Headline

Rakyat menengah bawah bakal kian terpinggirkan.

Macet bikin Jakarta Merugi Rp20Triliun, Mau Sampai Kapan?

Putri Anisa Yuliani
02/9/2016 02:15
Macet bikin Jakarta Merugi Rp20Triliun, Mau Sampai Kapan?
(MI/ARYA MANGGALA)

RUDI, 57, benar-benar merasakan kemacetan yang terus merembet hingga jalan-jalan pinggiran Ibu Kota. Ia merasa rugi karena kemacetan kini sudah terjadi saat ia baru keluar dari rumahnya di kawasan Jalan Anggur, Cipete, Jakarta Selatan. Ia rugi waktu dan psike. Waktu untuk bercengkerama bersama anak dan istrinya di pagi hari secara perlahan terus berkurang. Awalnya saat anak-anak masuk taman kanak-kanak hingga sekolah dasar, ia masih bisa sarapan bersama dan mengantar anaknya ke sekolah. Namun, ketika kemacetan semakin parah, ia harus berangkat hingga 1,5 jam lebih awal agar bisa tiba tepat waktu di kantornya di bilangan Sarinah, Jakarta Pusat.

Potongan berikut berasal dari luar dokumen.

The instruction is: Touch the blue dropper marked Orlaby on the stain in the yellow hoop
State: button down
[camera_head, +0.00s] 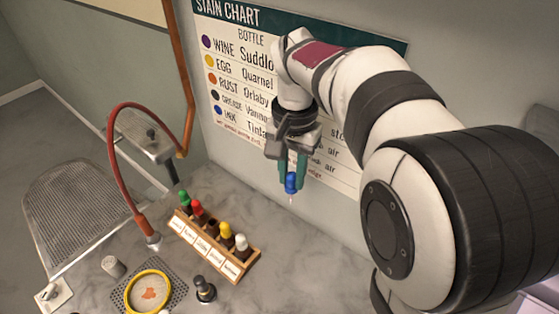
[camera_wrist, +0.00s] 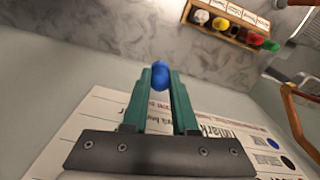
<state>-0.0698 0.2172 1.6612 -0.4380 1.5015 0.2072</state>
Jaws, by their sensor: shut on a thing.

"Dulu berangkat pukul 7.30, pukul 8.00 itu masih bisa. Sekarang harus berangkat pukul 06.00," tuturnya saat ditemui, beberapa waktu lalu. Tak hanya itu, kemacetan yang semakin parah sejak 10 tahun terakhir telah membuatnya kehilangan banyak waktu yang seharusnya bisa dimanfaatkan untuk bersama anak-anak, apalagi setelah Dinas Pendidikan DKI menerapkan kebijakan jam masuk anak sekolah menengah atas (SMA) menjadi pukul 06.30. "Bayangkan, anak saya berangkat sekolah pukul 05.00. Saya berangkat 1 jam setelahnya. Kadang kasihan ngeliatnya masih ngantuk sudah berangkat," tuturnya. Sementara itu, dari segi ekonomi, ia harus bersiasat untuk menghemat pos pembelanjaan lain dan menambah alokasi pembelian bahan bakar akibat sering terkena kemacetan.

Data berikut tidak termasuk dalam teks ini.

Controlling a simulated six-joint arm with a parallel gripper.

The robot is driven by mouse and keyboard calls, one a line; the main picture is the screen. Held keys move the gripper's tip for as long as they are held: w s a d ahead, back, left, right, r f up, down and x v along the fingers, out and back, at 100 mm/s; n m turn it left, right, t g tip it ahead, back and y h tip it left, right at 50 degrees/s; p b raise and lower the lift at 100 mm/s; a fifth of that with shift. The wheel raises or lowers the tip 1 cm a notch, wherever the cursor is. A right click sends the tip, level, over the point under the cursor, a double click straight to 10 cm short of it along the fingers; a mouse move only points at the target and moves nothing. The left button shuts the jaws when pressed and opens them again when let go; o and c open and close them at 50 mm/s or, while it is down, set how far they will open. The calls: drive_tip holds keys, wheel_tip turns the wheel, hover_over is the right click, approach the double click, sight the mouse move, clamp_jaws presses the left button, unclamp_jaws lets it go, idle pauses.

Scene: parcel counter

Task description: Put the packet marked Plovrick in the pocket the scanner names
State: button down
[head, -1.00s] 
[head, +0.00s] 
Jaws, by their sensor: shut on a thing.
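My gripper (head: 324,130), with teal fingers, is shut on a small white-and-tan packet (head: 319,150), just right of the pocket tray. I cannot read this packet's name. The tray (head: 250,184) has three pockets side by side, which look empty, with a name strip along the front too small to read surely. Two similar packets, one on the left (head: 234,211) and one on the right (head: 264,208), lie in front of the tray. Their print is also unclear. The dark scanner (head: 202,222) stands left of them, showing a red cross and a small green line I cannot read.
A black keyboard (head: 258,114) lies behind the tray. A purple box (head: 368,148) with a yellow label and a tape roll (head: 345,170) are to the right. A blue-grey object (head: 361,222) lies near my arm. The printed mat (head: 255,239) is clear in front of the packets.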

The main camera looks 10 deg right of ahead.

"Dari segi ekonomi masih bisa diakali, tapi stresnya itu lo. Kadang sengaja pulang lebih malam biar enggak kena macet. Tetapi risikonya, anak istri sudah lelap," keluhnya. Kerugian ekonomi juga dirasakan Esti, 28, warga Meruya, Jakarta Barat. Sejak kemacetan bertambah gawat, ia sering kali dipindahkan berkali-kali oleh awak bus sedang. Penyebabnya, sopir bus enggan mengangkut penumpang hingga ujung trayek jika kemacetan sangat parah. Ia pun harus membayar ongkos hingga dua kali jika ia dioper dari satu bus ke bus lainnya. "Naik Kopaja P16 jurusan Tanah Abang suka dioper-oper. Kenek suka narik ongkos lagi kalau dioper. Rugi kan kita. Kalau naik ojek online bisa lebih cepat, tapi lebih mahal lagi," tuturnya.

Kerugian korporasi
Kepala Bank Indonesia perwakilan DKI Jakarta, Doni P Joewono, mengatakan kerugian ekonomi juga dialami pihak korporasi. Kemacetan dinilai mengurangi laju mobilisasi warga hingga 30%. Kecepatan berkendara di Jakarta pun berkurang hingga rata-rata hanya 14 km/jam. Hal itu didapat dari survei yang dilakukan Bank Indonesia pada periode April hingga Mei 2016. "Laju kecepatan yang berkurang menyebabkan produktivitas terganggu. Hal itu membuat biaya produksi membengkak," kata Doni. Saat ditemui secara terpisah, Ketua Masyarakat Transportasi Indonesia (MTI), Danang Parikesit, mengatakan kerugian ekonomi yang ditimbulkan kemacetan ialah 3% dari produk domestik bruto (PDB) DKI Jakarta atau sekitar Rp12 triliun setiap tahun. Angka itu belum termasuk kerugian kesehatan yang ditimbulkan.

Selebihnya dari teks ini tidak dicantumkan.